• Objective:
Return the material exactly, first line through the line containing "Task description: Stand", and nothing more. Pictures stay out.

::::

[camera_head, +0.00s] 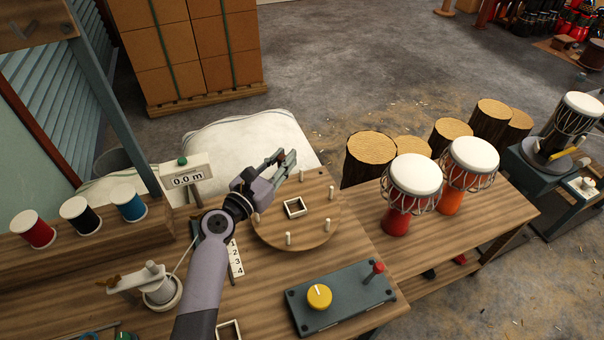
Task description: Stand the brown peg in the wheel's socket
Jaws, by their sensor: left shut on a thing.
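The wheel (270,232) is a round wooden disc on the bench, with several upright white pegs around its rim. Its socket (295,208) is a white-edged square opening near the middle, and it looks empty. My left gripper (283,161) is above the far edge of the wheel, beyond the socket in the picture. Its fingers are shut on a small thing, which I take to be the brown peg; the fingers hide most of it and I cannot make out its tilt. No other brown peg shows. My right gripper is not in view.
A grey box (340,297) with a yellow knob (319,297) and red-topped lever sits in front of the wheel. A number strip (237,262) lies left of it. Two drums (410,190) stand on the right.

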::::

• Answer to the exercise:
[camera_head, +0.00s] 
Task description: Stand the brown peg in the wheel's socket

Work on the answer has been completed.